Em 30 de abril, o empresário foi condenado a três anos de prisão por lesão corporal grave depois de um acidente de trânsito em que ele teria avançado com seu Porsche Cayenne contra outro motorista que teria saído de seu carro para protestar contra ele.

Mas qual é o verdadeiro tamanho da corrupção na República Tcheca? Certamente, é grande o suficiente para derrubar governos. Em junho do ano passado, o então primeiro-ministro Petr Necas deixou o poder acusado de envolvimento em um escândalo de corrupção, sexo, espionagem e suborno.

A polícia invadiu a sede do governo e escritórios de vários empresários, incluindo o de Janousek, para recolher provas.
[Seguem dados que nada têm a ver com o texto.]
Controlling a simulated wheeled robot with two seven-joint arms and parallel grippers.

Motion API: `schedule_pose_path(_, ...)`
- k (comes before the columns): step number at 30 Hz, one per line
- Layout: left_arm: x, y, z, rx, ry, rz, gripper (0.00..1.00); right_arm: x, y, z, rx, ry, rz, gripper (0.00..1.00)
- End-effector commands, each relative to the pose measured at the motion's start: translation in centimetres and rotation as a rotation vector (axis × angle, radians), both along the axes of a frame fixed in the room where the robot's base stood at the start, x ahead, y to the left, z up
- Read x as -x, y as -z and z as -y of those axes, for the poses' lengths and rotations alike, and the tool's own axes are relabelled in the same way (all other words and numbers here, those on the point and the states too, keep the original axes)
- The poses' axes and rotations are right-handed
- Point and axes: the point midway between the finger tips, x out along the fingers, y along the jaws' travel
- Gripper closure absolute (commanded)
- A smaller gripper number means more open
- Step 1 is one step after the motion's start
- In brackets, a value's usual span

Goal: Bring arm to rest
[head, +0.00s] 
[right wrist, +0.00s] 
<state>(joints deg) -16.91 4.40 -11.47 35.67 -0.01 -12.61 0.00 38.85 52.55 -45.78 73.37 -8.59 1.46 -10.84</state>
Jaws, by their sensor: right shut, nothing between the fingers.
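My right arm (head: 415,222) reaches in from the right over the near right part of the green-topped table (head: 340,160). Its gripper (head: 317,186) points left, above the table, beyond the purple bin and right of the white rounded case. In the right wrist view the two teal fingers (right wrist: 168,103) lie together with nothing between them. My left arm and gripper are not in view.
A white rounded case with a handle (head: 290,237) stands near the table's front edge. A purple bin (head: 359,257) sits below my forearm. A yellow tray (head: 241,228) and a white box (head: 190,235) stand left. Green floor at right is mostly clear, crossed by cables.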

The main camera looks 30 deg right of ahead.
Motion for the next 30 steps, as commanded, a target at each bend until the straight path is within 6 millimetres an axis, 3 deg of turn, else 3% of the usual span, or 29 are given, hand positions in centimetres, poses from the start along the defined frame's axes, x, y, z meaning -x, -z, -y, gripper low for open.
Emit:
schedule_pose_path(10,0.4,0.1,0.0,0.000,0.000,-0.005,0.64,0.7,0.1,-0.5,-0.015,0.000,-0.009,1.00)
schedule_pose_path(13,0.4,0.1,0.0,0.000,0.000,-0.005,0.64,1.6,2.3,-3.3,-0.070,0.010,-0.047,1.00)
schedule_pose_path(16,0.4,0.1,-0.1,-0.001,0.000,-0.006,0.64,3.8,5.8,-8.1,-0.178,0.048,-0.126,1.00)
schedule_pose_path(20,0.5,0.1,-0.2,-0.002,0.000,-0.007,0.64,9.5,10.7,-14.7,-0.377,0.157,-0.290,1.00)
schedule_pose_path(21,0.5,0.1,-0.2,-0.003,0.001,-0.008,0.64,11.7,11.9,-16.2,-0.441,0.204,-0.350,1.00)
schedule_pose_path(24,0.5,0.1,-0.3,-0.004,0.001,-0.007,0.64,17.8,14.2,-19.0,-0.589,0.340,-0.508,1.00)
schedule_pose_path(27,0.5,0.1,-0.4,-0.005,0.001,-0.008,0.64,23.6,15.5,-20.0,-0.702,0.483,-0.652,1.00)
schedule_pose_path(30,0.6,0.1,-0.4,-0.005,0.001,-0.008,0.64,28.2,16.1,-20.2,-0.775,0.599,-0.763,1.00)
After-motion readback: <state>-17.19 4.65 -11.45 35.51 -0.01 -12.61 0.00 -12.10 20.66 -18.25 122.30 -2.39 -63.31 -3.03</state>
Foi um fim irônico e amargo para um governo que tinha feito mais do que qualquer outro para aliviar o trabalho de detetives e promotores encarregados de reprimir a corrupção de alto nível.

Mas a corrupção é algo difícil de se medir com precisão.

Um ranking de corrupção compilado pela organização Transparência Internacional em 2013 põe a República Checa em 57º lugar em uma lista de 177 países.

O Índice de Percepção de Corrupção, divulgado anualmente pela Transparência, mede a percepção da corrupção do setor público pelos cidadãos de um país.

Apesar de ter caído em relação ao ranking de 2012, o país ainda fica à frente da vizinha Eslováquia (61º), mas é considerado menos corrupto do que a Itália (69º) , Bulgária (77º) e Grécia (80º). O Brasil ficou em 72º lugar no ranking da TI.

Ventos de mudança

É o mesmo problema que enfrentam muitos países que emergiram de um passado comunista", diz Adriana Krnacova, que dirigiu a filial tcheca da Transparência Internacional entre 2001 e 2007 e hoje é ministra do Interior.

"Somos um país muito jovem. Existimos há apenas 20 anos e seria muito ingênuo pensar que, depois de duas décadas, tudo mudaria", diz Krnacova.

"A maioria das pessoas talentosas da República Tcheca e da Eslováquia deixaram o país na década de 1990. E, desde então, a política foi tomada por pessoas que não são muito amigas da transparência", opina ela.

Mas há histórias que inspiram esperança. Em 2010, o advogado cego Ondrej Zavodsky foi demitido de seu emprego como chefe do serviço jurídico do Ministério do Interior.

Ele alega que sua demissão foi em retaliação por ter alertado várias vezes sobre vários contratos suspeitos que tinha sido encarregado de examinar.

Após sua saída, ele enviou cópias dos documentos para o ministro do Interior e para a polícia e o resultado foi uma séria de ameaças contra ele e sua família.

O caso ganhou grande repercussão na mídia local e a pressão da opinão pública levou à abertura de uma auditoria interna que revelou várias irregularidades no setor público do país. Hoje, Ondrej Zavodsky é vice-ministro de Finanças.

"As coisas avançaram, claro", diz ele à BBC enquanto seu cão guia observa um pavão que passeia pelo esplendoroso Jardim Waldstein. "Hoje sou vice-ministro de Finanças para a propriedade do Estado e da loteria nacional - ou seja, um cargo que traz consigo um dos maiores riscos de corrupção na administração do Estado. E ganhei do ministro total liberdade para garantir a transparência dos vários fluxos de dinheiro.

É, certamente, um sinal de que as coisas estão começando a mudar.